What is required: Lines from the one containing "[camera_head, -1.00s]" to the one containing "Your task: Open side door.", both lines included, are to be extracted exactly from the data below; pictures are excluded.

Begin Dataset records

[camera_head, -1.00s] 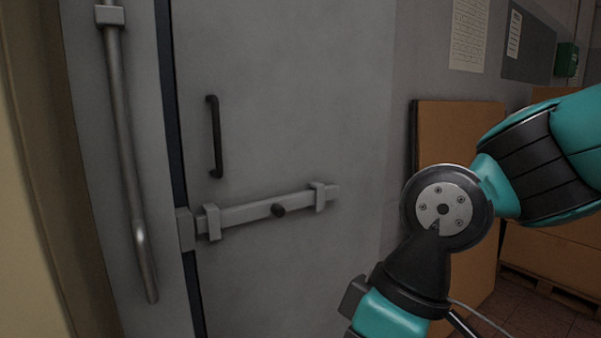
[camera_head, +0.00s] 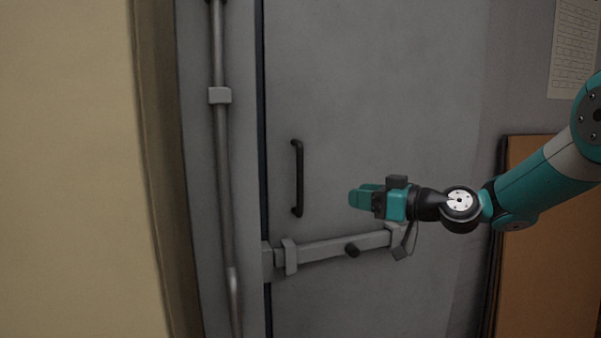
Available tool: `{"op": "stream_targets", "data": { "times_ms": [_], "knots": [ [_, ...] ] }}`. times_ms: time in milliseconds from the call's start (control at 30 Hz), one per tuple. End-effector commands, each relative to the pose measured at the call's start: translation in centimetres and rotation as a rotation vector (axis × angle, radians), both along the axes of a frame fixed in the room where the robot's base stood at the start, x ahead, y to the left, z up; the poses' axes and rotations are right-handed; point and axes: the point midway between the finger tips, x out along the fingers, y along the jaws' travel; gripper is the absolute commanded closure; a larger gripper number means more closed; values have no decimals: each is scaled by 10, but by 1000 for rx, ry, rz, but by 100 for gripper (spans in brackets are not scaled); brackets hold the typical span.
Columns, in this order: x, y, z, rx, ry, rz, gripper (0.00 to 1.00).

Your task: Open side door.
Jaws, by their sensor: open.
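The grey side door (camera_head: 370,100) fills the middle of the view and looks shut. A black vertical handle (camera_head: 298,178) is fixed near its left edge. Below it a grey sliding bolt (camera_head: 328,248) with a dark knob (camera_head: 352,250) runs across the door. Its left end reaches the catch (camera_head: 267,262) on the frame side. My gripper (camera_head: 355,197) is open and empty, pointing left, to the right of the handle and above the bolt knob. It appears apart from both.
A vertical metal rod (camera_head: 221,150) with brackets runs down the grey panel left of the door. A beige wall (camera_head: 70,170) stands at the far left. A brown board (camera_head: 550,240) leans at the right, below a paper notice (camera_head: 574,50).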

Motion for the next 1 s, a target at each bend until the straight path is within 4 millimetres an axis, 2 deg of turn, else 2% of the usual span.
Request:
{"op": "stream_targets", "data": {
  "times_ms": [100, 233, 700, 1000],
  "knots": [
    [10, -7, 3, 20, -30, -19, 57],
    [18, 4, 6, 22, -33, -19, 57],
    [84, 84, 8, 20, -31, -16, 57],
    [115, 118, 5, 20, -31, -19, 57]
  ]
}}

End Dataset records
Begin Dataset records

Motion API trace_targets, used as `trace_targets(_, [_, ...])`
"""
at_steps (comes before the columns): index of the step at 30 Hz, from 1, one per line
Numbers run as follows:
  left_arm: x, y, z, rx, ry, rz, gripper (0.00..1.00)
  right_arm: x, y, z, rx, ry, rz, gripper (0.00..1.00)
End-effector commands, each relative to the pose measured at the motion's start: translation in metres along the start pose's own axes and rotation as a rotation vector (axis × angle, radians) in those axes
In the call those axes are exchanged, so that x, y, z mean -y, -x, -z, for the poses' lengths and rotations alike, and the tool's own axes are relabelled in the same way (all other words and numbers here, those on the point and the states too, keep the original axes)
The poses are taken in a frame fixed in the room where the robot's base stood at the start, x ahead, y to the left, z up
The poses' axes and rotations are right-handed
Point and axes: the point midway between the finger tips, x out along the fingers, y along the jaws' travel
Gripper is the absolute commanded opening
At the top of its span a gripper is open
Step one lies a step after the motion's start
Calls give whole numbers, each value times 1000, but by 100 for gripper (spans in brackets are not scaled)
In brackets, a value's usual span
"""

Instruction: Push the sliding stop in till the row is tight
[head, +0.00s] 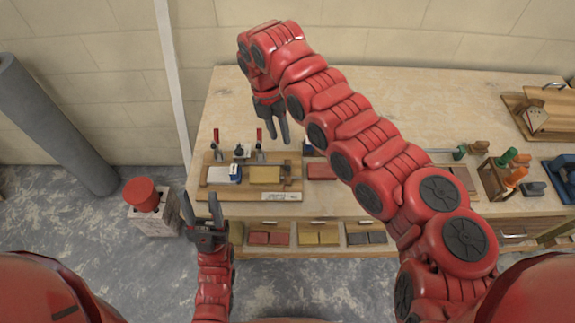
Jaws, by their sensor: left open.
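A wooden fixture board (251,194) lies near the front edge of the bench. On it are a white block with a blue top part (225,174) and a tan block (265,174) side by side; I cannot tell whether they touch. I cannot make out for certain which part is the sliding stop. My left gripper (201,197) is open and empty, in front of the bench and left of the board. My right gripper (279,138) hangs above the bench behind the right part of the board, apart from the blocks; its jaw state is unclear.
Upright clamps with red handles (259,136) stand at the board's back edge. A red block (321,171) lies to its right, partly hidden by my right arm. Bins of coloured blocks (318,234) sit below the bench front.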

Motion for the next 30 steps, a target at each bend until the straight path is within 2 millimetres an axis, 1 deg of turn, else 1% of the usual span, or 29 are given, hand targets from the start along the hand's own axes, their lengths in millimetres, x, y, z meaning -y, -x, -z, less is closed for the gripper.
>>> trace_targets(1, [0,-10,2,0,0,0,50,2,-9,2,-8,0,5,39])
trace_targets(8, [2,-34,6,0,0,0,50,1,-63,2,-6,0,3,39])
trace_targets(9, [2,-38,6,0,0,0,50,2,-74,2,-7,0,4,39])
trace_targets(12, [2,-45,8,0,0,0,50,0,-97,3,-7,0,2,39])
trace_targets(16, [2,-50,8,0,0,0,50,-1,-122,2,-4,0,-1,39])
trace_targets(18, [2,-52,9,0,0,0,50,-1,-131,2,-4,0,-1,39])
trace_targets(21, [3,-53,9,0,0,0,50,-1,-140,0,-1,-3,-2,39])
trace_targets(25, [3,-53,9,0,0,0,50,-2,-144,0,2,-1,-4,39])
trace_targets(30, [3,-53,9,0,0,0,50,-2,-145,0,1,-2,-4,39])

End Dataset records

Exercise output:
[camera_head, -1.00s] 
[camera_head, +0.00s] 
Available tool: `{"op": "stream_targets", "data": { "times_ms": [_], "knots": [ [_, ...] ] }}`. times_ms: time in milliseconds from the call's start (control at 30 Hz), one per tuple. End-effector commands, each relative to the pose measured at the call's start: translation in centimetres and rotation as a rotation vector (axis × angle, radians), both along the axes of a frame fixed in the room where the robot's base stood at the start, x ahead, y to the left, z up; the poses' axes and rotations are right-handed; point and axes: the point midway between the finger tips, x out along the fingers, y along the jaws' travel; gripper is the absolute commanded closure; a larger gripper number means more closed; values have no decimals: each is scaled by 10, but by 1000 for rx, ry, rz, but by 100 for gripper (spans in brackets are not scaled); brackets hold the typical span.
Columns, in this order: x, y, z, rx, ry, rz, gripper (0.00 to 1.00).

Your task: Open side door.

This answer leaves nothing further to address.